| Set exercise |
Write only the number of lines in the records beneath that hold "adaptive".
★ ★ ★ ★ ★
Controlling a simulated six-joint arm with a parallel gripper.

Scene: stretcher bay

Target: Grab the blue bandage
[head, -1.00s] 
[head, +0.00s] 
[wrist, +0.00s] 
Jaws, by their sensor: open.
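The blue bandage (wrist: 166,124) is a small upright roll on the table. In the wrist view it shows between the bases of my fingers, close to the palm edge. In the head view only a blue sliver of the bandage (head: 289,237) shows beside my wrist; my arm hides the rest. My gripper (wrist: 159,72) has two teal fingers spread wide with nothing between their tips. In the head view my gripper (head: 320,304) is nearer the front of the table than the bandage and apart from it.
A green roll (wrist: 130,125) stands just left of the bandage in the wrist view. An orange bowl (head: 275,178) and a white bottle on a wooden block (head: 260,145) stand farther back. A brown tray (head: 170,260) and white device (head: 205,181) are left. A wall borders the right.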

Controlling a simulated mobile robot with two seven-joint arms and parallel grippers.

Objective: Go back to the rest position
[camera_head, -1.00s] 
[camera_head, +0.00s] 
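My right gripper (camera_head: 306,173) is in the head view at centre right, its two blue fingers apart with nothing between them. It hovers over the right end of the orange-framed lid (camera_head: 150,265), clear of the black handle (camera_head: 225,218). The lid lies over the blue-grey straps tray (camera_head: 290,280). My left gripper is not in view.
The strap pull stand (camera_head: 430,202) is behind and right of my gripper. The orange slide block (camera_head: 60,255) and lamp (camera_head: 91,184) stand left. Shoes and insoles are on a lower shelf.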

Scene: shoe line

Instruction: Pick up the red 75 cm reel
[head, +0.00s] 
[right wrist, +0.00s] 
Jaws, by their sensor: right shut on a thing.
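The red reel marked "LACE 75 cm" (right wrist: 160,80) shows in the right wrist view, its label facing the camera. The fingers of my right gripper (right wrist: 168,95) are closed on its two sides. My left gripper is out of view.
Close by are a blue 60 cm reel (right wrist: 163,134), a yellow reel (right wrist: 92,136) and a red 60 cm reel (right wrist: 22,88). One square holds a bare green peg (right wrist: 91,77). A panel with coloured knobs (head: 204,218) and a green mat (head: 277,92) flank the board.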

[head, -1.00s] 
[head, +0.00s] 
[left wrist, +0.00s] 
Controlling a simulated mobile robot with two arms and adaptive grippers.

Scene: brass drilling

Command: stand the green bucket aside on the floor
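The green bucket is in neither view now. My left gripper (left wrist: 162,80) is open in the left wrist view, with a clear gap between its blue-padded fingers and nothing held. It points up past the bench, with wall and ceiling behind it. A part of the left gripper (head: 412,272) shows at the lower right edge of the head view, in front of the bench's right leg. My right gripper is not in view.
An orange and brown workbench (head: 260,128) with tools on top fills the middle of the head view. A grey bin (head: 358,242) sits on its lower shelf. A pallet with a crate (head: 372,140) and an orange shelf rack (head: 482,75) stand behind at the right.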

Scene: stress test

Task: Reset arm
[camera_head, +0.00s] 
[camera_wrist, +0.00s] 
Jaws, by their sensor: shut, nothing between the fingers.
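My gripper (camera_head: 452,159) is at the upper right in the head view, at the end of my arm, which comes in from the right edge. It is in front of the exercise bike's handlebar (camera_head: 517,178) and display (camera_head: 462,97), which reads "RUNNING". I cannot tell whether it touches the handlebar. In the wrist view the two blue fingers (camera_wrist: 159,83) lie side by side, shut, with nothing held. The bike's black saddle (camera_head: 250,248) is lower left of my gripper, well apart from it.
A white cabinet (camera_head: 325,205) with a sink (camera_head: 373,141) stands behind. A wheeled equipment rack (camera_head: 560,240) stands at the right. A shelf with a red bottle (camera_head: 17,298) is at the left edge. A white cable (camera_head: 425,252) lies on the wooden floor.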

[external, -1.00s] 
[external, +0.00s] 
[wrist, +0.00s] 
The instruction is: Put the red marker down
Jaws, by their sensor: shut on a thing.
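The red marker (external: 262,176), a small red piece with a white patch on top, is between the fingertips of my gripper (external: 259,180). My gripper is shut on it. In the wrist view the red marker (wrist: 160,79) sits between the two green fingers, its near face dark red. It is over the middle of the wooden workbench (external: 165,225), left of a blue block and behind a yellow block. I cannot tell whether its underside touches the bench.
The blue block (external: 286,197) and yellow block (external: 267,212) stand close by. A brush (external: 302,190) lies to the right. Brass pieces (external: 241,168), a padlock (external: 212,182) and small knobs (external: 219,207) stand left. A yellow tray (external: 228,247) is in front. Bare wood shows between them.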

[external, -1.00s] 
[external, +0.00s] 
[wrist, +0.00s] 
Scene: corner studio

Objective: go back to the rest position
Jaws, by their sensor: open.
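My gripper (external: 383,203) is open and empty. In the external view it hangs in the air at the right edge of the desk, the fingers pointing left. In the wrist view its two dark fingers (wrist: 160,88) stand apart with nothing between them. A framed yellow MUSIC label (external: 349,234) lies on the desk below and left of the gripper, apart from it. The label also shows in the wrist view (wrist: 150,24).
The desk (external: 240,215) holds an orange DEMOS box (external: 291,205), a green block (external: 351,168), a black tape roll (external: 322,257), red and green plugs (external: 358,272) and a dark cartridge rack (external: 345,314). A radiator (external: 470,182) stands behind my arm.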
★ ★ ★ ★ ★
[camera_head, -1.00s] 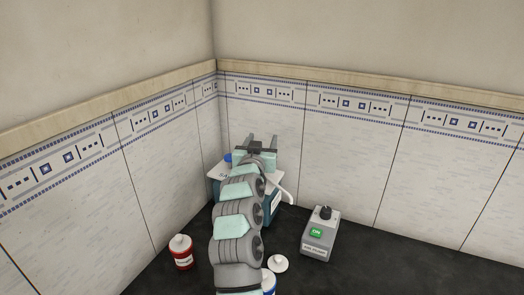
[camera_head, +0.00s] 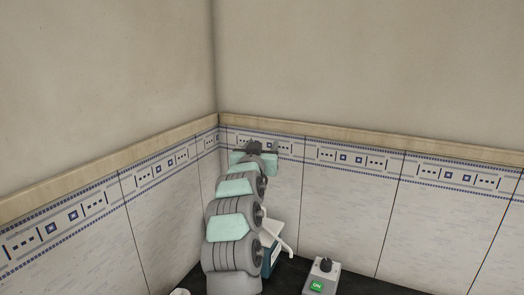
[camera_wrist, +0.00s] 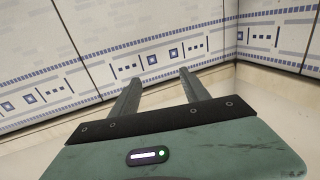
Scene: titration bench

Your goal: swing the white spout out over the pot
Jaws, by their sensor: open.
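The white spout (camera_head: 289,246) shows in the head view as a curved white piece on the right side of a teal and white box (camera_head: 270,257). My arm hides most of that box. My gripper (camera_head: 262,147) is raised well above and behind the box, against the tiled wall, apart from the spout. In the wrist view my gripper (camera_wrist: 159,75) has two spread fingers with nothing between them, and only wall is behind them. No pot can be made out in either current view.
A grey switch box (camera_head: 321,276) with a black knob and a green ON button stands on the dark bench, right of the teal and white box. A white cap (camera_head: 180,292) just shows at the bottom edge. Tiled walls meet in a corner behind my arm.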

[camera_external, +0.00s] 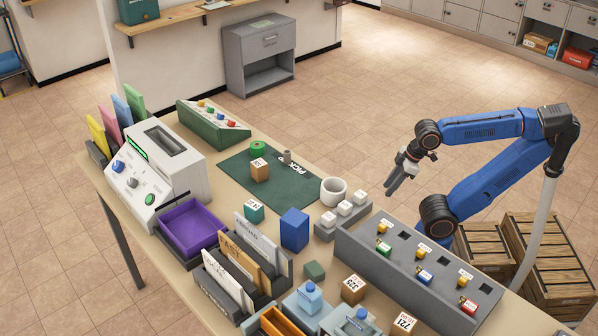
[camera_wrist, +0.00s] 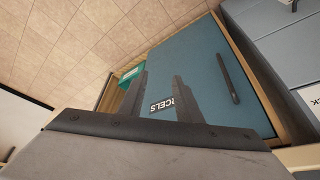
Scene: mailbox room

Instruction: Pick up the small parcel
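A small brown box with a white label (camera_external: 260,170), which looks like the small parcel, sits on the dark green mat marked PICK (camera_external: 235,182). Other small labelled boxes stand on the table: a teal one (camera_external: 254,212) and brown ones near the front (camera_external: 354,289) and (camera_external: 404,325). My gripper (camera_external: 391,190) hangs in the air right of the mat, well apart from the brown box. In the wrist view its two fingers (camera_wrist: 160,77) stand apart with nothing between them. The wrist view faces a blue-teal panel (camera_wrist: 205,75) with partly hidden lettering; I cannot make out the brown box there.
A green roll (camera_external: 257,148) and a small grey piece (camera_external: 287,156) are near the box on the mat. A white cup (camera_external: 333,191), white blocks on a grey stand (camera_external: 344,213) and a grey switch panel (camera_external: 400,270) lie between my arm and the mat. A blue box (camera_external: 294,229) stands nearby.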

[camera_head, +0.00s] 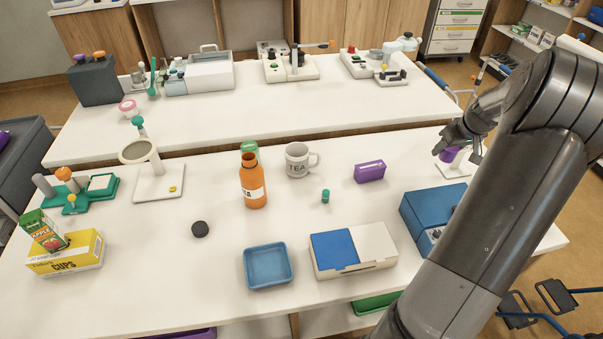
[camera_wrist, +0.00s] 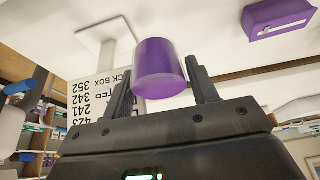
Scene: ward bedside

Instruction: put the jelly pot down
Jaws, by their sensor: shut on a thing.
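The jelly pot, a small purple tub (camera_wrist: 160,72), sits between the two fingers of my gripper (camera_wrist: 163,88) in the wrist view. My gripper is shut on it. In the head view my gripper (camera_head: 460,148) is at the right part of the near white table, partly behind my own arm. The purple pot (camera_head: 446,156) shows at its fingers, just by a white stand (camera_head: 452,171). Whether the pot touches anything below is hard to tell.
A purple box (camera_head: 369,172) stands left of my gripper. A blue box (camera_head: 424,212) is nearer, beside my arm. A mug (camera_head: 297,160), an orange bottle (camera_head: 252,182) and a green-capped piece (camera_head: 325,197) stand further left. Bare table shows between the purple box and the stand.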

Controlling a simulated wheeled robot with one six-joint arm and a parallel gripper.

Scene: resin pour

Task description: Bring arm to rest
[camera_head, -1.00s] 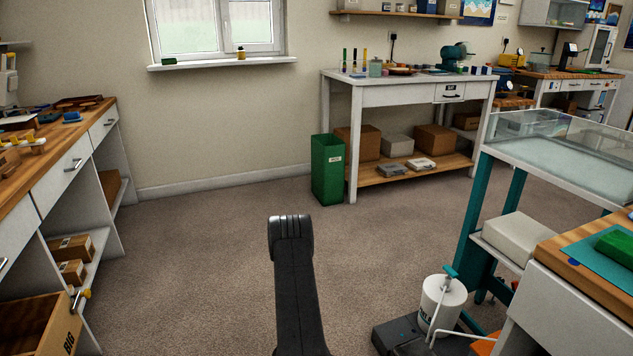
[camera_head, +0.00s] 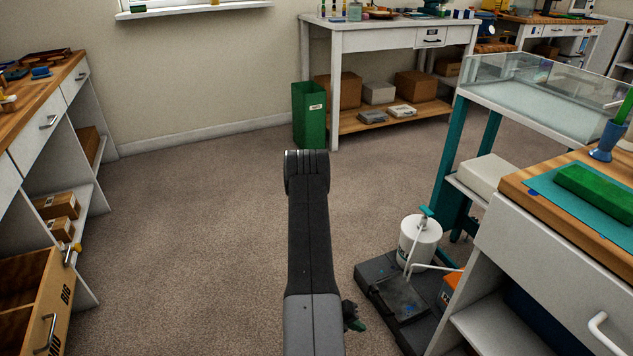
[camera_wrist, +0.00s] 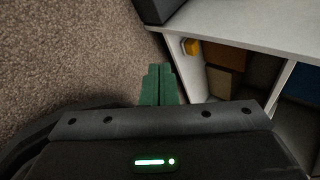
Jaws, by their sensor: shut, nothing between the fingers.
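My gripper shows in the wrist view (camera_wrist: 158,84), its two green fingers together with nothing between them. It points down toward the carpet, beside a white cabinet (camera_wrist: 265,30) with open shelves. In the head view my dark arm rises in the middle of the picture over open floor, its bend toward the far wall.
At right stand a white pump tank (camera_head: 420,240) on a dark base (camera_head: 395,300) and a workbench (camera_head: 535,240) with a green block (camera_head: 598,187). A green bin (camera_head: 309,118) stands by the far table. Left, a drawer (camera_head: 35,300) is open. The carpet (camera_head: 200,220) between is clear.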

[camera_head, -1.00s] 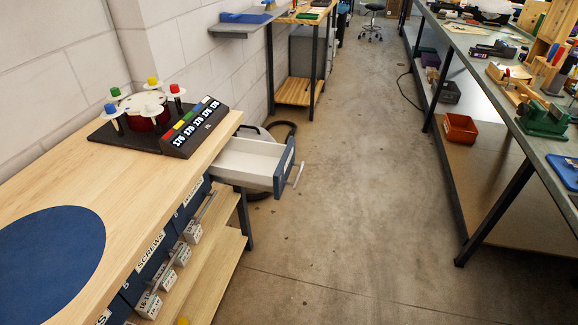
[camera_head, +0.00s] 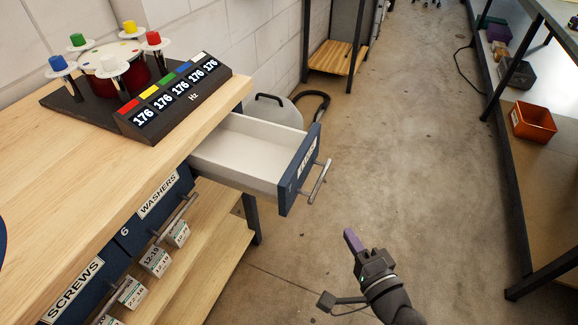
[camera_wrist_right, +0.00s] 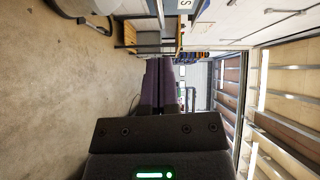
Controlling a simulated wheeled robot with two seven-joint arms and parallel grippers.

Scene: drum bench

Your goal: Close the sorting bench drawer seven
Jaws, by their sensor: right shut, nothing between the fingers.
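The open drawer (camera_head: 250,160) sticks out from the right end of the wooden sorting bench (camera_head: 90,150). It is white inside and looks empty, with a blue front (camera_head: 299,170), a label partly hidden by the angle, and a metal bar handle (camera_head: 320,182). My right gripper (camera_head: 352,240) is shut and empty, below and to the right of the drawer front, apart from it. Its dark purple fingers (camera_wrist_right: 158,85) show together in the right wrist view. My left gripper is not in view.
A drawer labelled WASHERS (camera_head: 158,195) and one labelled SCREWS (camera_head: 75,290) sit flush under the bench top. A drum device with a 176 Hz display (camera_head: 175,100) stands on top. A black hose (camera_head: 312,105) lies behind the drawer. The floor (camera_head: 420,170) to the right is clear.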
★ ★ ★ ★ ★
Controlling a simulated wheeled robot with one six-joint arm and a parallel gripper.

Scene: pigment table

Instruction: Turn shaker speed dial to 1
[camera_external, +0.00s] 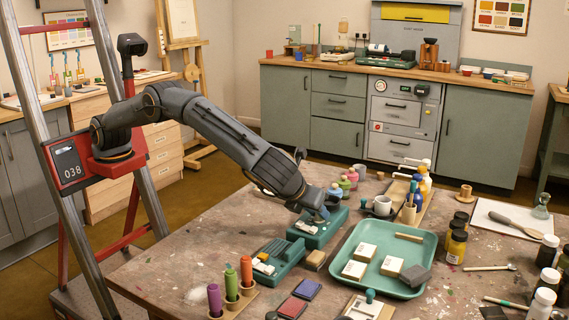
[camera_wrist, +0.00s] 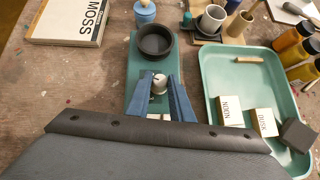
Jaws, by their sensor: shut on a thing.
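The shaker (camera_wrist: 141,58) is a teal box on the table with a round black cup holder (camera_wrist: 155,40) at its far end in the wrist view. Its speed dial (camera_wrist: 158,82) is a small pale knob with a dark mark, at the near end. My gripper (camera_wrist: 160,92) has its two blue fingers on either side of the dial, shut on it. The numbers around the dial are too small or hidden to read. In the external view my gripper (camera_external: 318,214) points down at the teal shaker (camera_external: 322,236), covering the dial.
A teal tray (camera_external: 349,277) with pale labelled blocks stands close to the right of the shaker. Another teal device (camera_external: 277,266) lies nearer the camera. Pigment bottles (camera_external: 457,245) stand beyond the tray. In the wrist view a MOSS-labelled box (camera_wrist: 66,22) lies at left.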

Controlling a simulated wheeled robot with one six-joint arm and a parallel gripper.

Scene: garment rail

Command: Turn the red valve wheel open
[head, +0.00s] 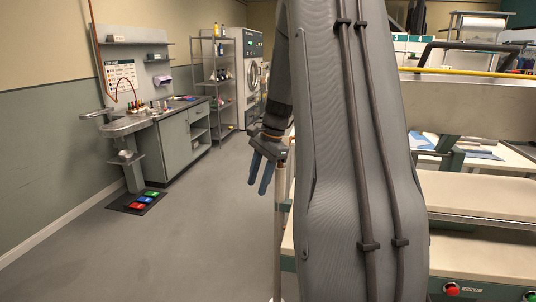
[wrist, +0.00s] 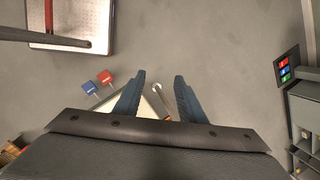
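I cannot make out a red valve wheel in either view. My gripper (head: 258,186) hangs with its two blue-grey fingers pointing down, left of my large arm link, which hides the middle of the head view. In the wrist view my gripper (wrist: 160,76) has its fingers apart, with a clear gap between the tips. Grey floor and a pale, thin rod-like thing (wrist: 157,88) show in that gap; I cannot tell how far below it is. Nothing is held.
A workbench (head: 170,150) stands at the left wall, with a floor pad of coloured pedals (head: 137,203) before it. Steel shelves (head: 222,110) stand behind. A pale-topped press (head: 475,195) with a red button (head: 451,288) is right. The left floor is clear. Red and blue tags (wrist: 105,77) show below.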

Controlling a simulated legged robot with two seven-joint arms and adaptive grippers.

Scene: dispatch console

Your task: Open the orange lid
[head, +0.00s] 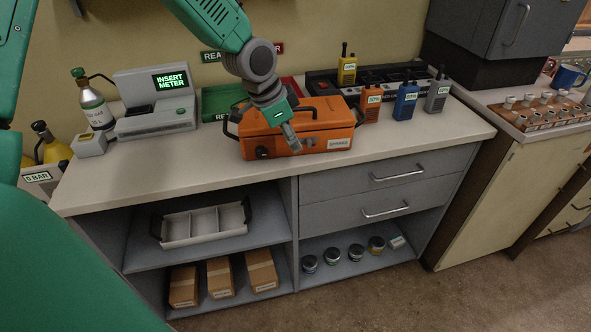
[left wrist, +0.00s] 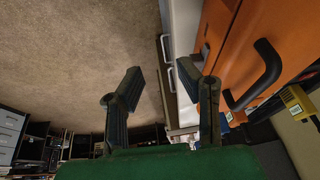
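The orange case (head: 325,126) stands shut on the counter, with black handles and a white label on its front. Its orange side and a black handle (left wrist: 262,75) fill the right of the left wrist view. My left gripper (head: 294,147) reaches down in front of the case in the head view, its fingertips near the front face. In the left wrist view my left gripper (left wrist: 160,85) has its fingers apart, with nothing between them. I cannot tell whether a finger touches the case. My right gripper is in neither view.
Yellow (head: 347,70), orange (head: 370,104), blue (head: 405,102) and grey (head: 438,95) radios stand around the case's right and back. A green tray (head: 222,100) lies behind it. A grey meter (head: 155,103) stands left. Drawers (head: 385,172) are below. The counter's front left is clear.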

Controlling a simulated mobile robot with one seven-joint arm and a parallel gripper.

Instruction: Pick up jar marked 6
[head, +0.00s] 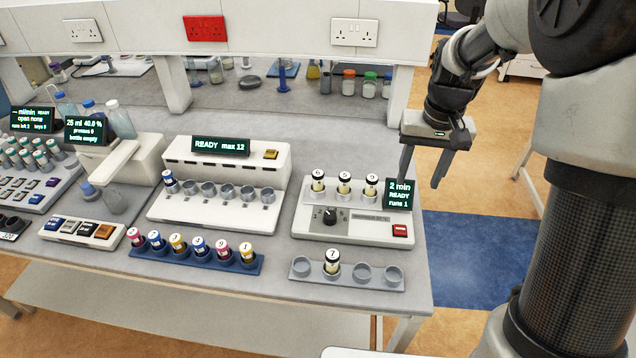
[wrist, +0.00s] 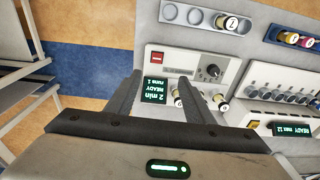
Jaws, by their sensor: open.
★ ★ ★ ★ ★
| Response for this exercise |
2